PROVIDED DATA |
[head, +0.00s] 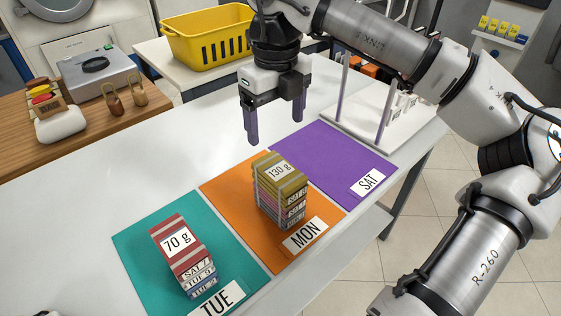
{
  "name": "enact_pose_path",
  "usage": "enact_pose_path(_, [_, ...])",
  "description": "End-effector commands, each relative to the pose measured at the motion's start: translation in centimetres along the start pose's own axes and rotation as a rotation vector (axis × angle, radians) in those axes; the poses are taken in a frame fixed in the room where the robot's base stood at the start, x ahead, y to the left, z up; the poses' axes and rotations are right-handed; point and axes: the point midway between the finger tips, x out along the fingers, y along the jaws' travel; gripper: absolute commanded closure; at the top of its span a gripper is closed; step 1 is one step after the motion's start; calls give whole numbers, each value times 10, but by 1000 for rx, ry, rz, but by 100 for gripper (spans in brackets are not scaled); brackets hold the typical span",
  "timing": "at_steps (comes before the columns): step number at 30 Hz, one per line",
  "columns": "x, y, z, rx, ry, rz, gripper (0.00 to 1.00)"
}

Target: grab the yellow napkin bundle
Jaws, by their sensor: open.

PROBLEM |
Repeat the material above verbatim, with no pictures in the output.

FINISHED ANSWER |
[head, +0.00s] 
{
  "name": "enact_pose_path",
  "usage": "enact_pose_path(_, [_, ...])",
  "description": "End-effector commands, each relative to the pose measured at the motion's start: translation in centimetres along the start pose's own axes and rotation as a rotation vector (axis × angle, radians) in those axes; the poses are taken in a frame fixed in the room where the robot's base stood at the start, x ahead, y to the left, z up; the poses' axes and rotations are right-handed; point and axes: the point midway between the finger tips, x out along the fingers, y along the jaws' travel; gripper: absolute commanded closure; at the top of its span a gripper is closed; step 1 is one step after the motion's start; calls give whole numbers, each value times 10, but by 1000 for rx, ry, rz, but by 100 for gripper (spans in brackets are not scaled); brackets hold the typical span",
  "timing": "at_steps (comes before the columns): step number at 30 Hz, one per line",
  "columns": "x, y, z, rx, ry, rz, gripper (0.00 to 1.00)"
}

Target: grab the yellow napkin bundle
Jaws, by their sensor: open.

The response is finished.